Previews begin May 6 for Who Wants Fame?, a new comedy by veteran television writer Mark Rothman. Though John Byner and Donna Mills were originally announced as the first duo in a run that would constantly change its casting (a la Love Letters), scheduling did not work out, and new stars are being sought. According to Rothman, Byner and Mills are anticipated for later in the run; while Cindy Williams (TV's "Laverne & Shirley"), Telma Hopkins, Ed Begley Jr. and Debra Harmon ("Dear John," "Just The Ten of Us") have also expressed interest. For now, Barry Gordon (president of the Screen Actors Guild) is set for the first six weeks of Fame, with Morgan Fairchild and Dawn Wells (yes, MaryAnn of "Gilligan's Island") possible as the co star. The production officially opens the weekend of May 20-22.
Rothman told Playbill On-Line, "We're doing twelve weeks at the Court, and the intent of the play has always been to get rotating casts. I'm just crossing my fingers that people like it."
If they don't, Rothman knows where the finger of blame will point: he's not only the author, he's the producer and director of Who Wants Fame?. Rothman's credits read like a history of 1970s television comedy.
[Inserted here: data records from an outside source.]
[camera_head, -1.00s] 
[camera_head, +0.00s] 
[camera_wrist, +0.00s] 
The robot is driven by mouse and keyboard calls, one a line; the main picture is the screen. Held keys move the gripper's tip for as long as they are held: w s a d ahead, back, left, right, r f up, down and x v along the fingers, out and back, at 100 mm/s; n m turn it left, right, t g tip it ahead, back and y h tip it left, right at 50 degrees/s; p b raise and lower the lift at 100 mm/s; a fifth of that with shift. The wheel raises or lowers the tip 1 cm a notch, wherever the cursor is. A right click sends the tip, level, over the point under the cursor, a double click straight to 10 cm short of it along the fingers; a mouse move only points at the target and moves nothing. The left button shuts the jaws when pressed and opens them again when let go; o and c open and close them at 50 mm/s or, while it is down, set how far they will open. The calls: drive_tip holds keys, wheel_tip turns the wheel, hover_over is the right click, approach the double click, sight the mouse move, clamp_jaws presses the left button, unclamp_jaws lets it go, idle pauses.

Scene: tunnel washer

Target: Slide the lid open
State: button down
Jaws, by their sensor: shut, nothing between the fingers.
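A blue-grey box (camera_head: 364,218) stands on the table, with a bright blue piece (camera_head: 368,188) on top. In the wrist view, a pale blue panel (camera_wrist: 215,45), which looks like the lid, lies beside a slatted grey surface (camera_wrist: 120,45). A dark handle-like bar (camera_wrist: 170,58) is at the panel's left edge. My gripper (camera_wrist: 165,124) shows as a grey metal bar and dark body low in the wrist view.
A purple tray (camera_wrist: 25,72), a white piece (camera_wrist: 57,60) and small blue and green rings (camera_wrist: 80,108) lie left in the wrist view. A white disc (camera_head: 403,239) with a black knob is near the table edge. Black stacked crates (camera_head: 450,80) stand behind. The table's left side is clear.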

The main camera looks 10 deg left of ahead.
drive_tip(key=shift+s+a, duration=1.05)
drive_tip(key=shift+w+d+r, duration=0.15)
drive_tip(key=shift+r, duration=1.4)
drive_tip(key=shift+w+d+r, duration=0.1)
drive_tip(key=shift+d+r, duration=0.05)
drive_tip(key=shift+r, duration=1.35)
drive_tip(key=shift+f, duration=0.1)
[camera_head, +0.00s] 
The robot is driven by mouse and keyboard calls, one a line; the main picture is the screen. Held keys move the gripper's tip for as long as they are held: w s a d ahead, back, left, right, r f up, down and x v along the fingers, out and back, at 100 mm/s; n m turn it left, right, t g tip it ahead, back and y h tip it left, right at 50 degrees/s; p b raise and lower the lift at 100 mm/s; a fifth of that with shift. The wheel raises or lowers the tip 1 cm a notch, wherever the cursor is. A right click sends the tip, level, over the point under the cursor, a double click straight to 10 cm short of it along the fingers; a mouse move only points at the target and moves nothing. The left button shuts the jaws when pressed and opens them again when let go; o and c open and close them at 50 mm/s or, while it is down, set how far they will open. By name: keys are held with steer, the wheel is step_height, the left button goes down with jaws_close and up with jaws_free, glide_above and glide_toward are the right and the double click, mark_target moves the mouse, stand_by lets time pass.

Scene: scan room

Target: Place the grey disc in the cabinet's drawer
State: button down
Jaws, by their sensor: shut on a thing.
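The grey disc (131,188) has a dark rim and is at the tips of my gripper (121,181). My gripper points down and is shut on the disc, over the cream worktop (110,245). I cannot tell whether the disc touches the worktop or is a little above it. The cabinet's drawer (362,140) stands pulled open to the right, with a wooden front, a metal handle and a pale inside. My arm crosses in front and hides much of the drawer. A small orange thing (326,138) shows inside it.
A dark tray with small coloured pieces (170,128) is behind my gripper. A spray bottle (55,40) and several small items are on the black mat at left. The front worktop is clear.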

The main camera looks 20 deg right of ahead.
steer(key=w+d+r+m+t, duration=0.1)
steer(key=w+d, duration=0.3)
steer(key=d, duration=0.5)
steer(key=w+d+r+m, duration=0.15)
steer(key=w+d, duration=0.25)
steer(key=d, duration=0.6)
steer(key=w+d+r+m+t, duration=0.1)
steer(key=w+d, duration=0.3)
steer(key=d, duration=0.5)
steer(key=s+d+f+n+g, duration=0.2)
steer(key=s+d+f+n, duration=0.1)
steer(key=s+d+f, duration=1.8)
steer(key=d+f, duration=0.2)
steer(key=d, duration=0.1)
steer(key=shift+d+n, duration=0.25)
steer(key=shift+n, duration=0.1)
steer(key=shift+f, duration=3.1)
He was a head writer and producer on "The Odd Couple" and "Happy Days," and a co creator of "Laverne and Shirley" -- all keystones of the Garry Marshall era. Head writer on "She's The Sheriff" ("we knew the critics would kill us no matter what, so we tried to have fun with the scripts and -- believe it or not -- go back to the `Sergeant Bilko' format"), Rothman also got satisfaction writing for the later, African-American version, "The New Odd Couple." "The original was a classic," Rothman noted, "but sometimes Tony and Jack [Randall and Klugman] would make changes that I thought weakened the script. When the show was done again, I got to go back to the original scripts and see if they still worked, if the structure was stronger. A lot of times, I was right."
But that was then, and Who Wants Fame? is now. "I'm basically running the show here," Rothman told PBOL. "In television, you always have to answer to someone. I wanna be the only one I have to answer to on this. And this is not my first play. Hey, I'm from New York. I'm basically a theatre guy who stumbled into TV. "The Odd Couple" gave me a start; "Laverne & Shirley" made me a fortune, so I can do what I want to do now."
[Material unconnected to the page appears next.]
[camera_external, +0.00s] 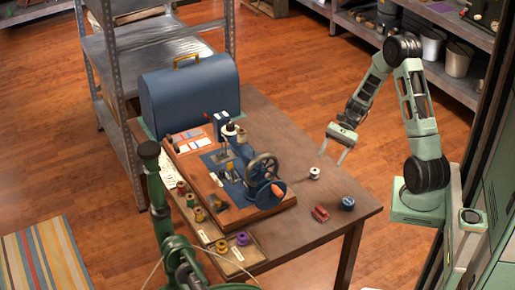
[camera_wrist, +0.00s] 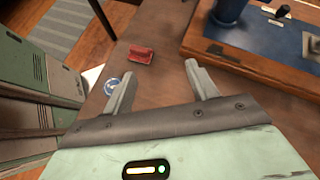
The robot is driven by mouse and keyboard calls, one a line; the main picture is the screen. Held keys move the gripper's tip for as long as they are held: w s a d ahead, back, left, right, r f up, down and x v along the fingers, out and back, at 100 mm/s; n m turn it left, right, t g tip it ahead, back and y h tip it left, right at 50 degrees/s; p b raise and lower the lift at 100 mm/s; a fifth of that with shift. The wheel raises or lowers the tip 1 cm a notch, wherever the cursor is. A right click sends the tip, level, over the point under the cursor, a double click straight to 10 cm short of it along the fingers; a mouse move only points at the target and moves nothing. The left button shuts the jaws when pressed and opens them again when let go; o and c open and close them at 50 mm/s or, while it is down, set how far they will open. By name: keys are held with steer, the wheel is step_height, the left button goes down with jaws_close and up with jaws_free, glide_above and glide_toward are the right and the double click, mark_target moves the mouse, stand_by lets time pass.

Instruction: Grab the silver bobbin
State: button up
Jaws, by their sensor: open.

What Rothman wants to do is see how audiences receive Fame and then take it to theatres across the country, with New York only as the very last stop. "I think the L.A. audience is the best audience for this show," said Rothman. "My feeling is if we get hurt out here by the critics, we're not as bad as if we get hurt by the critics in New York. There's a lot of the money to be made once this show is on the road. You put famous stars in the provinces, people will come to see them." As for the play itself, Fame is a two-character romantic comedy about show business. "She's an actress; he's a talent coordinator for a Los Angeles TV morning talk show." Rothman said. "It was down to the wire between the actress and Jacquelyn Smith for `Charlie's Angels.' Smith got the part, but this woman was cast in a knock-off called `Girls in the Sky,' about three undercover stewardess cops. Anyway, she falls in love with the talent coordinator, and both their careers take interesting turns..."
Rothman declined to elaborate further, saying, "I defy anybody to predict where I'm going. If they're ahead of me, then I fail. The fun of my plays is that the audiences try to get ahead of me, but they can't."
With another play in the works and "a screenplay in his briefcase, Rothman is definitely trying to make his mark again on the L.A. entertainment scene. "I've been invisible for the last ten years," he told PBOL. "My wife is a financial executive, so I kind of followed her wherever she goes, but I'm in L.A. now and ready to prove myself again."